Whats NEW IN TOSCA 2021

After few blogs on Abaqus 2021 enhancements we now move over to TOSCA. Before getting into each feature update, lets recapitulate at the history of enhancements of TOCSA since 2017. The image below is self explanatory. One noticeable improvement is handling of large groups in design responses about which we will discuss more.

  • Easier interpretation of results:

We know that in case of topology optimization, sensitivity based in particular, output has elements of variable densities ranging from fully solid to fully void. That means on a normalized scale, density varies between 0 and 1. Tosca uses interpolation schemes to compute some intermediate densities. A new unified material interpolation scheme has been introduced for a clearer solid-void boundary.

Interpolation schemes have potential to create interwoven solid and void elements. This is called checkerboarding. Filtering is required to minimize this effect. Filtering enforces minimum length scale and prevents checkerboarding.
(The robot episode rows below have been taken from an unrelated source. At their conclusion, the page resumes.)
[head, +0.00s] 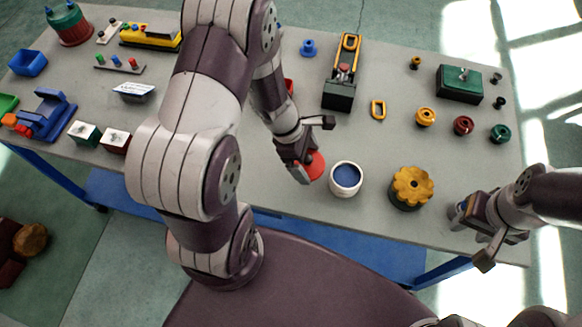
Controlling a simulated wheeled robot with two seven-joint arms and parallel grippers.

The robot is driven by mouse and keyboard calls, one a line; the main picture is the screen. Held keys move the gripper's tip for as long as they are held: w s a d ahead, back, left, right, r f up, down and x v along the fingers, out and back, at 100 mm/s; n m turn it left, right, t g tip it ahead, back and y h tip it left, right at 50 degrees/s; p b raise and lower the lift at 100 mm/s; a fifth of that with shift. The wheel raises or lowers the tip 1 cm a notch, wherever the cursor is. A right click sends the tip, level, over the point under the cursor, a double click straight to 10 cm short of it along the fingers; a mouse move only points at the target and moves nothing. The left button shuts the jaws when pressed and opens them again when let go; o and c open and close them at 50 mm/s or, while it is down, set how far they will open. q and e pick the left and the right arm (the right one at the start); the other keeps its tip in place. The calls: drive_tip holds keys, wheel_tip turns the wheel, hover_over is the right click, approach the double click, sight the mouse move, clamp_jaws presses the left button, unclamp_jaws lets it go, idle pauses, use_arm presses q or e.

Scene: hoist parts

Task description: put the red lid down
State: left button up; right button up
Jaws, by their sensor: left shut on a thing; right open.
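The red lid (316,166) is a round red disc, tilted, held in my left gripper (308,165) low over the table. My left gripper is shut on it, and its fingers hide part of the lid. A white round pot (345,185) with a blue inside stands just to the right of the lid. It has no cover on it. I cannot tell whether the lid touches the table. My right gripper (472,238) is open and empty near the table's front right edge.
On the grey table (300,215), a yellow knobbed wheel (411,186) stands right of the pot. My left arm hides the middle left.

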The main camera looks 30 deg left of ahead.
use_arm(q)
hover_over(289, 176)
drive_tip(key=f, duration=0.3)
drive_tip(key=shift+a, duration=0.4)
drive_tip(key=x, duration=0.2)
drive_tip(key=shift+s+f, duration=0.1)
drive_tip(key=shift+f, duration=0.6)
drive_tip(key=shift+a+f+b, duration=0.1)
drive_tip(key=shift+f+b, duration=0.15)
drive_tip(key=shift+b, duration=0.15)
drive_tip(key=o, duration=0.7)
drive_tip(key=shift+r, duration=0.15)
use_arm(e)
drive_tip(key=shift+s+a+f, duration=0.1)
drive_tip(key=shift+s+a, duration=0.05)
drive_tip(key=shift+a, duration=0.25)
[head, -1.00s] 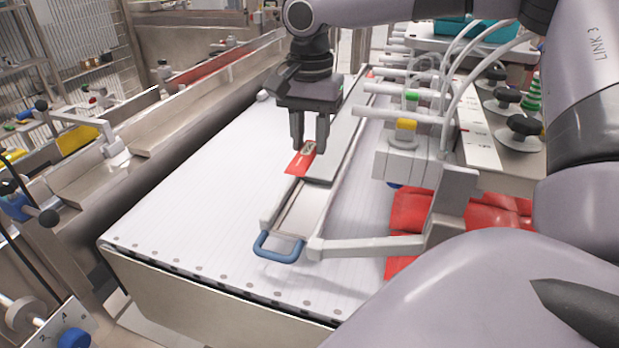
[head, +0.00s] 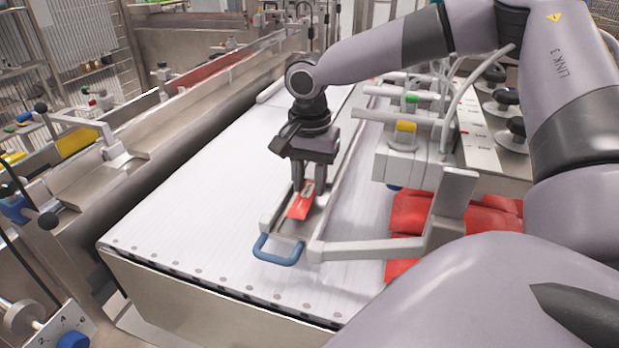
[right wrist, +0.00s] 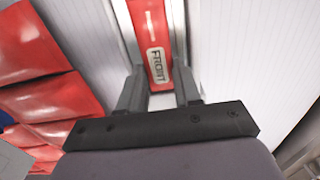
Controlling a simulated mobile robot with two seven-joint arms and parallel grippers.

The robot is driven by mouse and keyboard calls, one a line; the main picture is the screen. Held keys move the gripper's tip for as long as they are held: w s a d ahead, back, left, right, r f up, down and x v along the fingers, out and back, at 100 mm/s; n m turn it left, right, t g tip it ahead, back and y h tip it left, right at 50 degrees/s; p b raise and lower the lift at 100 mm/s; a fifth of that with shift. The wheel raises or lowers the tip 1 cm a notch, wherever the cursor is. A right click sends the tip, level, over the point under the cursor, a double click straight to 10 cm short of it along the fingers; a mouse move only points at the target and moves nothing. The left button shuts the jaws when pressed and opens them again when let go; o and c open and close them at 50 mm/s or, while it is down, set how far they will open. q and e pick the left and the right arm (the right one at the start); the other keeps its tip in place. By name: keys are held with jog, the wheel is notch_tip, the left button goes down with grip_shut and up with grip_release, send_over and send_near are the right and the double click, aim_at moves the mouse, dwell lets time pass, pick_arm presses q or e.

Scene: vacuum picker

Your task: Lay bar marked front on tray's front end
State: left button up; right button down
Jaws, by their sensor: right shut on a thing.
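The red bar (head: 300,207) is held in my right gripper (head: 308,190), whose fingers are shut on it. In the right wrist view the bar (right wrist: 152,22) reads FRONT and sits between the fingertips (right wrist: 158,88). The long narrow metal tray (head: 285,225) lies on the white belt, its blue handle (head: 278,251) toward me. The bar is over the tray near the handle end, lined up roughly along the tray's length. I cannot tell whether it touches the tray floor. The gripper and wrist hide the tray's middle. My left gripper is out of view.
A grey bracket arm (head: 370,248) reaches to the tray's right side near the handle. Red packs (head: 410,215) lie to the right of the tray. A valve block with tubes (head: 405,160) stands behind them. The white belt (head: 190,200) left of the tray is clear.

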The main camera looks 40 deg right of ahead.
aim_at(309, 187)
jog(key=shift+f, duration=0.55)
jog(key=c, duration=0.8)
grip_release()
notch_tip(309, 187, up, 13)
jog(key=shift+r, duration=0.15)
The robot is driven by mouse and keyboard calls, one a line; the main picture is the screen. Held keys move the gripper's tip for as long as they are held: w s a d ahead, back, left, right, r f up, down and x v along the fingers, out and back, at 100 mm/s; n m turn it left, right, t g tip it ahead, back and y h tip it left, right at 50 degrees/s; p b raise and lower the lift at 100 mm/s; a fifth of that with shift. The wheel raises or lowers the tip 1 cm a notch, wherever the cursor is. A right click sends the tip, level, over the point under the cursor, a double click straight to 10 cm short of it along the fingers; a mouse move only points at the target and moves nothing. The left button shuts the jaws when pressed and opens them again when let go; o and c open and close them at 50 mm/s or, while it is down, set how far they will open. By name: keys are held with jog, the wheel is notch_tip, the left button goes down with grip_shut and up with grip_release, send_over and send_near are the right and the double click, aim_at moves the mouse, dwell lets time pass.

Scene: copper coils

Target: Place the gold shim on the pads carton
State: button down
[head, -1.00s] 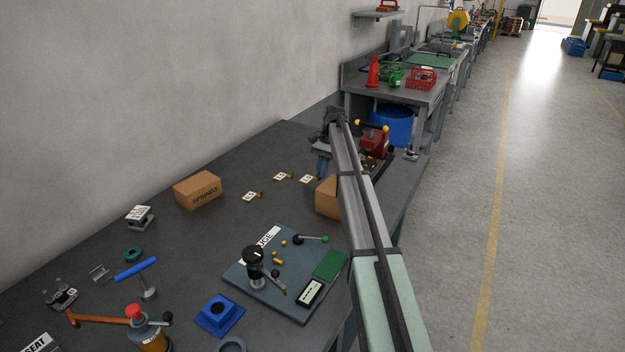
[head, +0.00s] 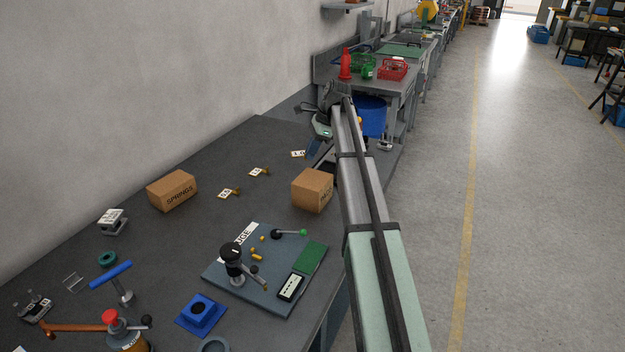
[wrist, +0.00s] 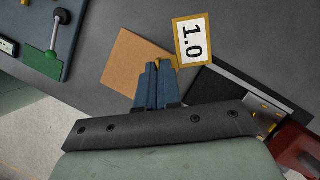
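The pads carton (head: 312,190) is a brown box near the table's right edge. In the wrist view its plain top (wrist: 128,62) lies below and left of the fingertips. The gripper appears raised above the table.
Two other tagged gold pieces (head: 228,193) (head: 259,171) lie on the table. The springs carton (head: 172,190) stands left. A gauge board (head: 225,270) with a stand and levers lies in front. A dark tray (wrist: 225,90) and a red object (wrist: 298,150) are right in the wrist view.

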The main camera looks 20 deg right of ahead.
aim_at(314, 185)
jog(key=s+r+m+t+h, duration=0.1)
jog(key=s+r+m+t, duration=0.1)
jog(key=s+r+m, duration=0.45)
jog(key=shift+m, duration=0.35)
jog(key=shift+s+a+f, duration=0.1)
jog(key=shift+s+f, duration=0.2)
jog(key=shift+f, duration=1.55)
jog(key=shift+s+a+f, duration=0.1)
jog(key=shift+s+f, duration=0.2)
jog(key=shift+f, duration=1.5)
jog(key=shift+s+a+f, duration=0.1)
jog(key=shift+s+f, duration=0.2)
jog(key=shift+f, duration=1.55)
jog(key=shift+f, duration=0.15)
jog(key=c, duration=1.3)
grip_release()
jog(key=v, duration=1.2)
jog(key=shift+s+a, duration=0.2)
Please note that filtering is different from minimum member size constraint as it is applied to whole model. It can be adjusted in optimization set up. A unified filtering method has been introduced along with interpolation to further enhance clear output.

  • New algorithm for large group operation:

Existing algorithm limits the number of nodes allowed due to amount of adjoint loads generated. New algorithm allows usage of large group nodes in design responses thereby reducing total number of internal constraints that reduces solver time. Supports MAX, MIN, AVE, SUM operators from 2021xFP2042. This enhancement is particularly useful when displacement responses are defined on large number of nodes. An example would be mass minimization under displacement constraints.

Consider a bead optimization case with displacement constraints on oil pan. The location of max displacement is not known before hand as it is a function of bead pattern. However, MINMAX displacement constraint is required. Total number of nodes in model is more than 10K. So ideally displacement constraint should be applied on all nodes.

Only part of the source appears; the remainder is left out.